** MATERIALS PROVIDED **
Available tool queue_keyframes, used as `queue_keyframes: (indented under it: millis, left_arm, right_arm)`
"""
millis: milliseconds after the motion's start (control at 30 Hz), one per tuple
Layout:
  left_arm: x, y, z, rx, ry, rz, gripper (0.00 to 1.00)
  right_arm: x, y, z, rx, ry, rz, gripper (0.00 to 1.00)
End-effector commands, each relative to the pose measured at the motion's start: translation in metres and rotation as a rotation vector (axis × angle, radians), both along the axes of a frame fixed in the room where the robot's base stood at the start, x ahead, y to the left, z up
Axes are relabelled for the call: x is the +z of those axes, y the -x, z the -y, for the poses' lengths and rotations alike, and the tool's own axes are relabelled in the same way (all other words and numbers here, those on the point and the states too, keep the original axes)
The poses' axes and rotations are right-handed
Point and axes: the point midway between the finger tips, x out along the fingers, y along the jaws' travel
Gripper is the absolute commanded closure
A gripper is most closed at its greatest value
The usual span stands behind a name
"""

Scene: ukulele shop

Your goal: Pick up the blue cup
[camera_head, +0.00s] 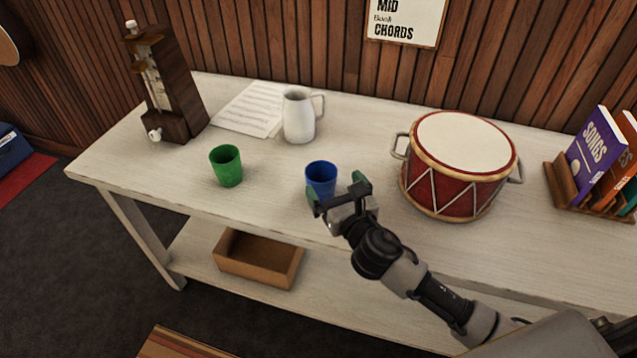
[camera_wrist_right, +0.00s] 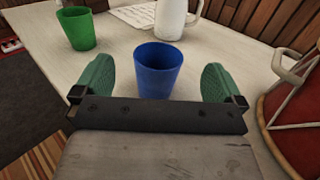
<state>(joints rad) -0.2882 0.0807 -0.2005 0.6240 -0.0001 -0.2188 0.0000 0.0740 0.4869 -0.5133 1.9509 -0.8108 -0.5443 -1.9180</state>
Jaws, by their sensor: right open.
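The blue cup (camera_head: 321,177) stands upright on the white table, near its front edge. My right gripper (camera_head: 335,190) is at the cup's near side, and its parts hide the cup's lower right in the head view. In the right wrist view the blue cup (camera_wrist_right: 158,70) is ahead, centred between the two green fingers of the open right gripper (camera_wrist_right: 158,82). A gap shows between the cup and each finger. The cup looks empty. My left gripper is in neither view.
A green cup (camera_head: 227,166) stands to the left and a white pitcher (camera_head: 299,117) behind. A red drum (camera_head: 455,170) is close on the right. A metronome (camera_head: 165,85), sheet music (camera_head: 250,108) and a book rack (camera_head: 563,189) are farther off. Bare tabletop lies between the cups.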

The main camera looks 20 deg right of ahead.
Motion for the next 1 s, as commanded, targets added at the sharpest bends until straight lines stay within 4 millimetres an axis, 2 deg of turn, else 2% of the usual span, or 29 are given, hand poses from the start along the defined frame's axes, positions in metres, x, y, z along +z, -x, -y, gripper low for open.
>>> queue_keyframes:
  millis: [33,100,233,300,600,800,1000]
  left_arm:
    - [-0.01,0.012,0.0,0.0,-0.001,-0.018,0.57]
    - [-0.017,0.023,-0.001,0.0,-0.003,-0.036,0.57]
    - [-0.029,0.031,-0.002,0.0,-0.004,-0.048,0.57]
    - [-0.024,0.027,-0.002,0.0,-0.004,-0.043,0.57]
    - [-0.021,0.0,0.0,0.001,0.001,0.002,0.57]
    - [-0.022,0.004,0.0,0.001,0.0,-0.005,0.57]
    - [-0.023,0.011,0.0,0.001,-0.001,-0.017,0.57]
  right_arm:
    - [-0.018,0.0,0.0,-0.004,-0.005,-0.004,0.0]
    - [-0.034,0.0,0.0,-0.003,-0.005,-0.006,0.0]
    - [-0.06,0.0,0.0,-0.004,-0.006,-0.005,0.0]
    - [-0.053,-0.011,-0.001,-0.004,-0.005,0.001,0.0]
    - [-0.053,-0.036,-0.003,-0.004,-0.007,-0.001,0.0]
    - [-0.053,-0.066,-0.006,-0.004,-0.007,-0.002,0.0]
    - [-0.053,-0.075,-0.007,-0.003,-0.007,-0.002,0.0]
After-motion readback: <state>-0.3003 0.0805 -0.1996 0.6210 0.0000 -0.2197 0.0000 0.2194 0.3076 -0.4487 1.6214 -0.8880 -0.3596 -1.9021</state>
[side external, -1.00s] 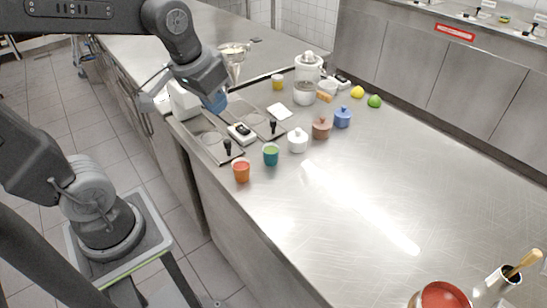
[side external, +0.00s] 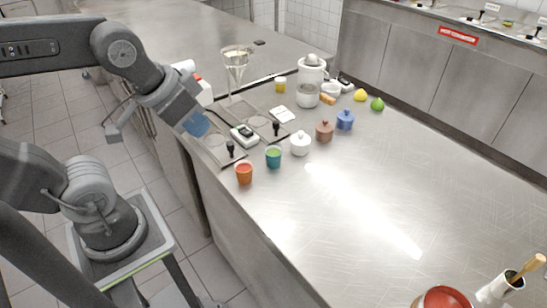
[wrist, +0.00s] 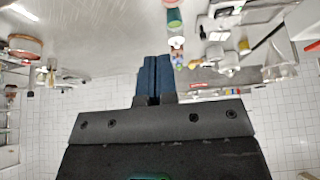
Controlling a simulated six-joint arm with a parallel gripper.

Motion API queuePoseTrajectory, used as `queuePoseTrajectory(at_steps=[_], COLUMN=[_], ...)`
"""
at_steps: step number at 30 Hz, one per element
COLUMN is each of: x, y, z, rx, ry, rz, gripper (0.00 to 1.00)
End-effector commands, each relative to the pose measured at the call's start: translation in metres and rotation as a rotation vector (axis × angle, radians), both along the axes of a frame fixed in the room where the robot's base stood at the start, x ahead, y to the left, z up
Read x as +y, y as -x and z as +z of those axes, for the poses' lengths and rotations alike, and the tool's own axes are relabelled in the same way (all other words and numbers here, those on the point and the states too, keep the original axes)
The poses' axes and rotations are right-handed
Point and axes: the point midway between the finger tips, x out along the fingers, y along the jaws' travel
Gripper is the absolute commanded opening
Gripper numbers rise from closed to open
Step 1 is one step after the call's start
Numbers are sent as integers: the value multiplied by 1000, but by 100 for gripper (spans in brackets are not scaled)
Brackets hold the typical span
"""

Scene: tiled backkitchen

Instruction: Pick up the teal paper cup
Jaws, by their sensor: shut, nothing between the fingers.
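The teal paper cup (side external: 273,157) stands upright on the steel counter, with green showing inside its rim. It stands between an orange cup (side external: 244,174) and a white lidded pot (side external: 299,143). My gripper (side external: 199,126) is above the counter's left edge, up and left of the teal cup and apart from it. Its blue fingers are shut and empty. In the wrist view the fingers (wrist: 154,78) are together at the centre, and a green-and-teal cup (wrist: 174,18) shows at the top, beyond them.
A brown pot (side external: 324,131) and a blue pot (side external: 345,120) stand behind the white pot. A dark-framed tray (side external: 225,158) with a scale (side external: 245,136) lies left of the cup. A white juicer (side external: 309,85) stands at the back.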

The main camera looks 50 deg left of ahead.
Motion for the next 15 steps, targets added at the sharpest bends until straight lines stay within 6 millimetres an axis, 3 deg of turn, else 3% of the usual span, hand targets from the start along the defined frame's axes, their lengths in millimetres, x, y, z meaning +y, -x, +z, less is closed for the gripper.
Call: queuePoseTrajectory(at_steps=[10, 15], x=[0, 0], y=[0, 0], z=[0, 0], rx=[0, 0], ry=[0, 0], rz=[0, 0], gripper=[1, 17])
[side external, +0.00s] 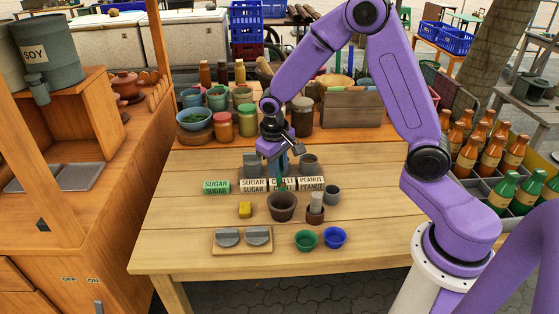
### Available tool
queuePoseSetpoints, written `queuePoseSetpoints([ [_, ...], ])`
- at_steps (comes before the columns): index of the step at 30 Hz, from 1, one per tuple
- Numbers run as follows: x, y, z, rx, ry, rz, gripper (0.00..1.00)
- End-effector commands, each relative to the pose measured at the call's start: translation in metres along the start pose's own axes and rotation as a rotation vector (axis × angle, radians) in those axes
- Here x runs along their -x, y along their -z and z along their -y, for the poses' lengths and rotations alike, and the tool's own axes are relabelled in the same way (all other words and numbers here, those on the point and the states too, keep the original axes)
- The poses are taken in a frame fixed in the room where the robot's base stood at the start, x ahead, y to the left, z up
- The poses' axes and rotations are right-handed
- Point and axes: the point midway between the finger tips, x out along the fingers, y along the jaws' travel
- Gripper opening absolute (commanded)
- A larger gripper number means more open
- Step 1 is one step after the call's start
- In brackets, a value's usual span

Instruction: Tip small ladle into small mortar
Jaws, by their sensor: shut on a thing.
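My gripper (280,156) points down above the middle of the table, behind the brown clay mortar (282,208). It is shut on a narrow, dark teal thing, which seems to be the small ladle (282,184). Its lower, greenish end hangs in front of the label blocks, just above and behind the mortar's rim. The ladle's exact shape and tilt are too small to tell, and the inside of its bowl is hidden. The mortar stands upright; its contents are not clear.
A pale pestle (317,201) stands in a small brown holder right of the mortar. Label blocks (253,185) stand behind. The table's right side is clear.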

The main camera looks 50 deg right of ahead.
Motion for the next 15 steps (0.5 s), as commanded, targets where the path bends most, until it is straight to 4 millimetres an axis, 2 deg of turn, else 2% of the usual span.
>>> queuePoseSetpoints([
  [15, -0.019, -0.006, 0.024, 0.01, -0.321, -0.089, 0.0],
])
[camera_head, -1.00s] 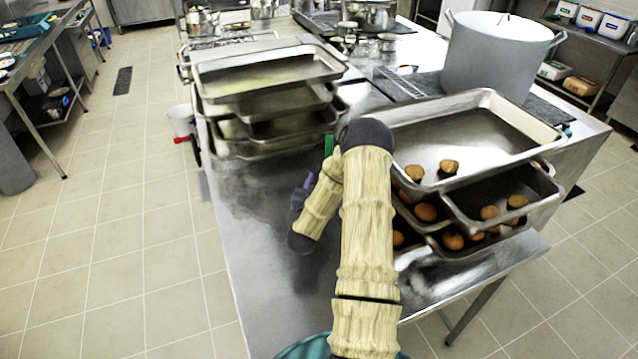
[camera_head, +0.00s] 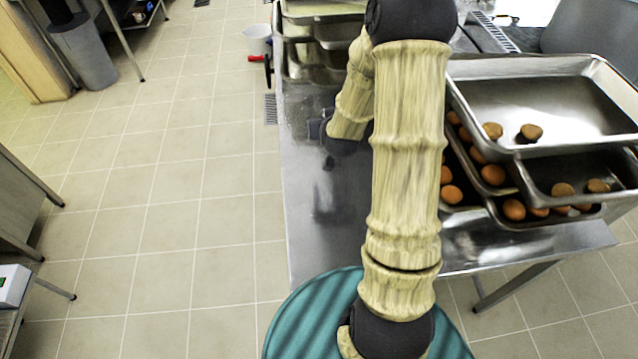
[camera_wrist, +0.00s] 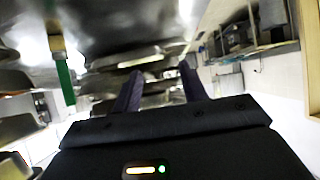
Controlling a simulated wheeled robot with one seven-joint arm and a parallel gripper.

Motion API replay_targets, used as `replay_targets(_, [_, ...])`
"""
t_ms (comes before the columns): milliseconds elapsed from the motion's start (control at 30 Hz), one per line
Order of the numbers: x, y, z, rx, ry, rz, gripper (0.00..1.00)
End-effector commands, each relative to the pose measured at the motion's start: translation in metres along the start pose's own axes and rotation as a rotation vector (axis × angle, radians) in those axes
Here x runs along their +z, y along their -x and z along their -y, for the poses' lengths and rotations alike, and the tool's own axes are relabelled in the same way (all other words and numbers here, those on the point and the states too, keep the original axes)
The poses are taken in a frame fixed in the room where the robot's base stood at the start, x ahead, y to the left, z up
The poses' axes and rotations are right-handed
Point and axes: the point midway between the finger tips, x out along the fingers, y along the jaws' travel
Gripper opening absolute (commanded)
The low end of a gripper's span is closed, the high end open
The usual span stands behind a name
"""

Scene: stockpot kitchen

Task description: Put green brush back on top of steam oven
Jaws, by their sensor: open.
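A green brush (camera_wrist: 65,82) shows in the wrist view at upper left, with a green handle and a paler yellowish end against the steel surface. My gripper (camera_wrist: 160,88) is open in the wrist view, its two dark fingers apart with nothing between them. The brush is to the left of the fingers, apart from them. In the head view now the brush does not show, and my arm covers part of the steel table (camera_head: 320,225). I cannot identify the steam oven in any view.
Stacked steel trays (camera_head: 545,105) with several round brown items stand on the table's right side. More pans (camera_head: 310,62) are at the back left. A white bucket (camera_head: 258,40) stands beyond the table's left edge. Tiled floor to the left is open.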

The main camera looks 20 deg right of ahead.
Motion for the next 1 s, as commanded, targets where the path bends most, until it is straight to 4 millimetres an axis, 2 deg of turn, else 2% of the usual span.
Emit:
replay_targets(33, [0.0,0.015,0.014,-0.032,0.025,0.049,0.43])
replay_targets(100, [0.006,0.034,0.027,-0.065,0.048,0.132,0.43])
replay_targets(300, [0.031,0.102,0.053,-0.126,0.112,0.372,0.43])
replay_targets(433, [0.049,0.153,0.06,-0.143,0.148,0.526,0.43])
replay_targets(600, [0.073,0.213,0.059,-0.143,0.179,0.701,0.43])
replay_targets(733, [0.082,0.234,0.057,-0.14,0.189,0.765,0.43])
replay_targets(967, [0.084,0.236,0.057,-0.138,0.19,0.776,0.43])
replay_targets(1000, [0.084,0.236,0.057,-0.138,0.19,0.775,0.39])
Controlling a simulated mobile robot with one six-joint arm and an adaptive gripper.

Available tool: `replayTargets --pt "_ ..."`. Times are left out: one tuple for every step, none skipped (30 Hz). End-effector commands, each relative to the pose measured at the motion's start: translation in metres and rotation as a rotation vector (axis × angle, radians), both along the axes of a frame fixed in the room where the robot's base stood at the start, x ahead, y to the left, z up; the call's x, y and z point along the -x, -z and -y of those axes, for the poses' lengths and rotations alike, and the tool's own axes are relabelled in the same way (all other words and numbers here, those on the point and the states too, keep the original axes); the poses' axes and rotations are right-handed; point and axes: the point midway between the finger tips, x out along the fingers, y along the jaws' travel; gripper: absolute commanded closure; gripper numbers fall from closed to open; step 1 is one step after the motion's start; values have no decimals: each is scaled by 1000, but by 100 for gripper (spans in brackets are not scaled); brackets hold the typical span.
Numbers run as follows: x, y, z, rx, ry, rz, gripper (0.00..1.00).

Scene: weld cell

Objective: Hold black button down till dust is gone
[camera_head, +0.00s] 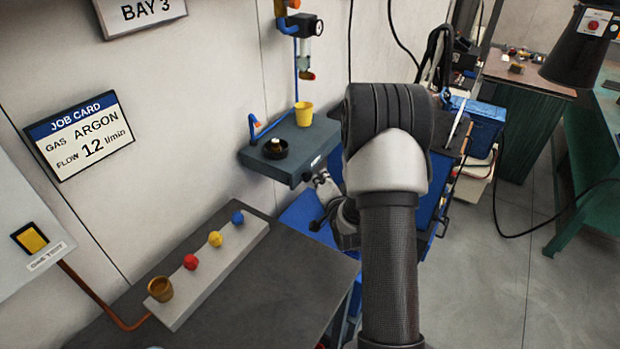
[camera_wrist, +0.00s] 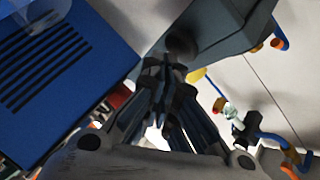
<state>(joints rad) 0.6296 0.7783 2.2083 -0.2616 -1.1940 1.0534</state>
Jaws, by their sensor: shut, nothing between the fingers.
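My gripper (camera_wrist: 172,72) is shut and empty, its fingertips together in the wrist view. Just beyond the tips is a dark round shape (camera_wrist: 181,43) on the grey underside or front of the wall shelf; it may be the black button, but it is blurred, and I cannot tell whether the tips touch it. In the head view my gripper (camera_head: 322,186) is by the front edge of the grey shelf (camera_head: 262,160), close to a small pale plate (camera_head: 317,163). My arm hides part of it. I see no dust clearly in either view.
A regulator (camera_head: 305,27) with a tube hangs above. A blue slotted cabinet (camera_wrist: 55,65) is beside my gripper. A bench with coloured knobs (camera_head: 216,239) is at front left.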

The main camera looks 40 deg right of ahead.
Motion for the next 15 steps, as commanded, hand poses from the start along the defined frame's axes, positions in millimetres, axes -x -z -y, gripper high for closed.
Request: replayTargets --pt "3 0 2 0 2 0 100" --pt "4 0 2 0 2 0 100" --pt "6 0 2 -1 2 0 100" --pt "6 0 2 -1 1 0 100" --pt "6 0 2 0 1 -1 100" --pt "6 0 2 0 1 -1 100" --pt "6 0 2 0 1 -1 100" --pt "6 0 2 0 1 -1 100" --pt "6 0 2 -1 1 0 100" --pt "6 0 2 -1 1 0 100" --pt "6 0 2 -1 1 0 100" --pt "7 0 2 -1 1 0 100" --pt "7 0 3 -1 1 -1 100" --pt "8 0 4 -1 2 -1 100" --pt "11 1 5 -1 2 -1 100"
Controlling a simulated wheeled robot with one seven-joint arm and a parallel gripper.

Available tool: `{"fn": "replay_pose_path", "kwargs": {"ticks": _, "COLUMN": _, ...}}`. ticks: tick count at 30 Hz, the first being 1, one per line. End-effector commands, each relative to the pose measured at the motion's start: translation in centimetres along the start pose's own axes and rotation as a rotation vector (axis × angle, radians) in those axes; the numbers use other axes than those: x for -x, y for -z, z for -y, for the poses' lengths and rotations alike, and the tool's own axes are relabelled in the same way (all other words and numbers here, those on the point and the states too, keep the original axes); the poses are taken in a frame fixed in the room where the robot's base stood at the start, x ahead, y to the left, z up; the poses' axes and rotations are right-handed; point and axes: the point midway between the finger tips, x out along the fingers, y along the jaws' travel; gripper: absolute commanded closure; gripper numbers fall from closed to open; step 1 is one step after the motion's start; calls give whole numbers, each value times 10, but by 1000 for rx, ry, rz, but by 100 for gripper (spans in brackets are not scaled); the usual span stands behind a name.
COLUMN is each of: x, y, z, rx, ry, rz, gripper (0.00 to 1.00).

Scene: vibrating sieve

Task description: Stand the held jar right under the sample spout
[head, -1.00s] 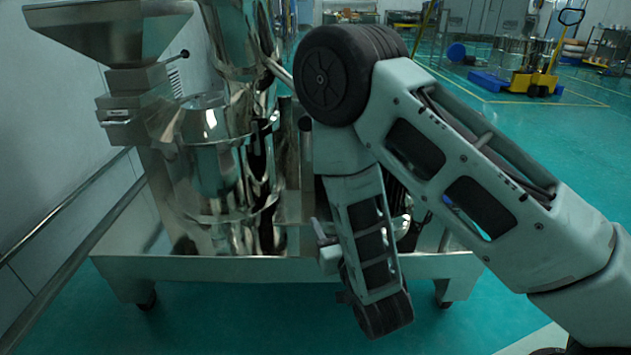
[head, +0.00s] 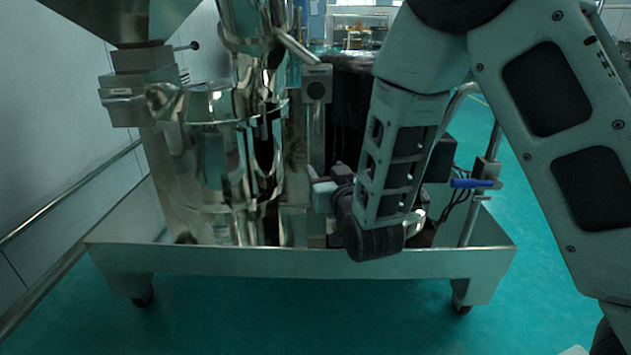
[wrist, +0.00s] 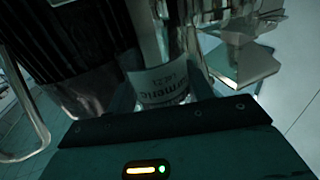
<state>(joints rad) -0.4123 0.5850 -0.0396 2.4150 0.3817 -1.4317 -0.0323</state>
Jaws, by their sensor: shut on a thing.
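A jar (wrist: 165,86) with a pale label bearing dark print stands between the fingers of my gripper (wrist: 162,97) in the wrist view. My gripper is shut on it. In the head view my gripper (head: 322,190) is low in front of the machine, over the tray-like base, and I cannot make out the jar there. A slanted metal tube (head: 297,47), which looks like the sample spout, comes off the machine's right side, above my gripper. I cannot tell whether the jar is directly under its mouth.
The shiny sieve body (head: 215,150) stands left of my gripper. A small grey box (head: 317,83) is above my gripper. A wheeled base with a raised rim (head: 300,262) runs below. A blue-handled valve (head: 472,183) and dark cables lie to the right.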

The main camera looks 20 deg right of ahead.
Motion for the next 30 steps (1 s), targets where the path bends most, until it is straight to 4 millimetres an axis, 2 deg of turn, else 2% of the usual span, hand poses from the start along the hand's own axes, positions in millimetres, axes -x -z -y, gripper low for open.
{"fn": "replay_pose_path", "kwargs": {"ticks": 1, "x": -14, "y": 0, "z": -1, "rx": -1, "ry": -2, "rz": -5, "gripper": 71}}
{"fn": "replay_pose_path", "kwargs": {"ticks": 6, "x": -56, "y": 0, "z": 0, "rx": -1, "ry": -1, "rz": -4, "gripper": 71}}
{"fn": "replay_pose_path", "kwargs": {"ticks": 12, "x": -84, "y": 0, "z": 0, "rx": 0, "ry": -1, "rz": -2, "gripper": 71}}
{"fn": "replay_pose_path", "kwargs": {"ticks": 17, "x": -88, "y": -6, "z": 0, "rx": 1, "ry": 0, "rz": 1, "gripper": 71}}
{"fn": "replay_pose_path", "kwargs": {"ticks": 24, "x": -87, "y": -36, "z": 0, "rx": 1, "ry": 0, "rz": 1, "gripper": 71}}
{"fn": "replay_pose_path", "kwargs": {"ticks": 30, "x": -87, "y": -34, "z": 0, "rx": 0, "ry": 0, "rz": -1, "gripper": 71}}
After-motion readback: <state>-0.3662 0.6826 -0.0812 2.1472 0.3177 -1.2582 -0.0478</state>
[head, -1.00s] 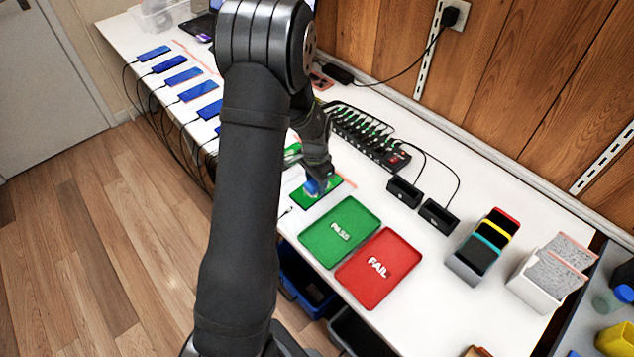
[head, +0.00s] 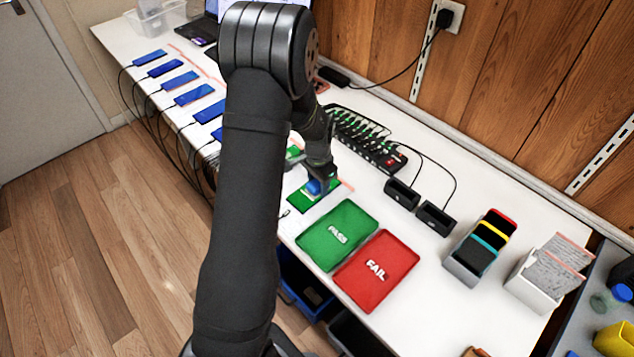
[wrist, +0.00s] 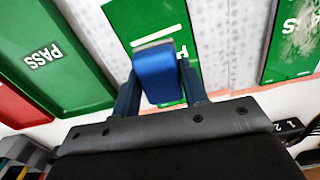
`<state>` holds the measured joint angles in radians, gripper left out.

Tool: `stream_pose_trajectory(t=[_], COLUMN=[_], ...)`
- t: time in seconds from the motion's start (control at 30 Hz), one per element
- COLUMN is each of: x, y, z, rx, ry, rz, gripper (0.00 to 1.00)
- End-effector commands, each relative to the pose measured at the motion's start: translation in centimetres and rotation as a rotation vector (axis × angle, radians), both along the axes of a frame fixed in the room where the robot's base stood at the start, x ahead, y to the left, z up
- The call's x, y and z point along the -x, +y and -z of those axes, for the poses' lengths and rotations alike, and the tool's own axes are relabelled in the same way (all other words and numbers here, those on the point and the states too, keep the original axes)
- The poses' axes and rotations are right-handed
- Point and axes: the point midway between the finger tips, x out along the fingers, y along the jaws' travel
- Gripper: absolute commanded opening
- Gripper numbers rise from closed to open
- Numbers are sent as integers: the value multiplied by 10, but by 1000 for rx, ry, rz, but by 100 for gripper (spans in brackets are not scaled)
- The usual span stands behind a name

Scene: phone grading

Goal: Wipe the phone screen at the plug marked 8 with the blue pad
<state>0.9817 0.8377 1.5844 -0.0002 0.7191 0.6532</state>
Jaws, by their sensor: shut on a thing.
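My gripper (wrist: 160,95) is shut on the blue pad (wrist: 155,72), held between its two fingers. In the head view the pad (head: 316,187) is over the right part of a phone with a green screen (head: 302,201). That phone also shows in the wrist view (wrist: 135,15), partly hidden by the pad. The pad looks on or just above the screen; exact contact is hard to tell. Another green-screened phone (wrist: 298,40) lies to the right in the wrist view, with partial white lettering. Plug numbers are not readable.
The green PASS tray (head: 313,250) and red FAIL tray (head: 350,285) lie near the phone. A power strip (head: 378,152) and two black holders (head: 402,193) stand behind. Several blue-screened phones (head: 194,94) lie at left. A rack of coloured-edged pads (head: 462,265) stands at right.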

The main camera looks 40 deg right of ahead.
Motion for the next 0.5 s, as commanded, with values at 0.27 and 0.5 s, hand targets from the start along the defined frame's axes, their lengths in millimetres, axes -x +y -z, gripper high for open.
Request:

** PROBLEM DESCRIPTION **
Nothing but the lines from the one with "[camera_wrist_right, +0.00s]" through the one with "Motion for the next 1 s, as commanded, targets added" should be copied, word for word. Pictures are left out.

** TASK RESULT **
[camera_wrist_right, +0.00s] 
<state>(joints rad) -0.2882 0.0807 -0.2005 0.6240 -0.0001 -0.2188 0.0000 0.0740 0.4869 -0.5133 1.9509 -0.8108 -0.5443 -1.9180</state>
Jaws, by their sensor: right open.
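The blue cup (camera_head: 321,177) stands upright on the white table, near its front edge. My right gripper (camera_head: 335,190) is at the cup's near side, and its parts hide the cup's lower right in the head view. In the right wrist view the blue cup (camera_wrist_right: 158,70) is ahead, centred between the two green fingers of the open right gripper (camera_wrist_right: 158,82). A gap shows between the cup and each finger. The cup looks empty. My left gripper is in neither view.
A green cup (camera_head: 227,166) stands to the left and a white pitcher (camera_head: 299,117) behind. A red drum (camera_head: 455,170) is close on the right. A metronome (camera_head: 165,85), sheet music (camera_head: 250,108) and a book rack (camera_head: 563,189) are farther off. Bare tabletop lies between the cups.

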The main camera looks 20 deg right of ahead.
Motion for the next 1 s, as commanded, targets added at the sharpest bends until straight lines stay within 4 millimetres an axis, 2 deg of turn, else 2% of the usual span, or 29 are given, hand poses from the start along the defined frame's axes, positions in metres, x, y, z along +z, -x, -y, gripper low for open.

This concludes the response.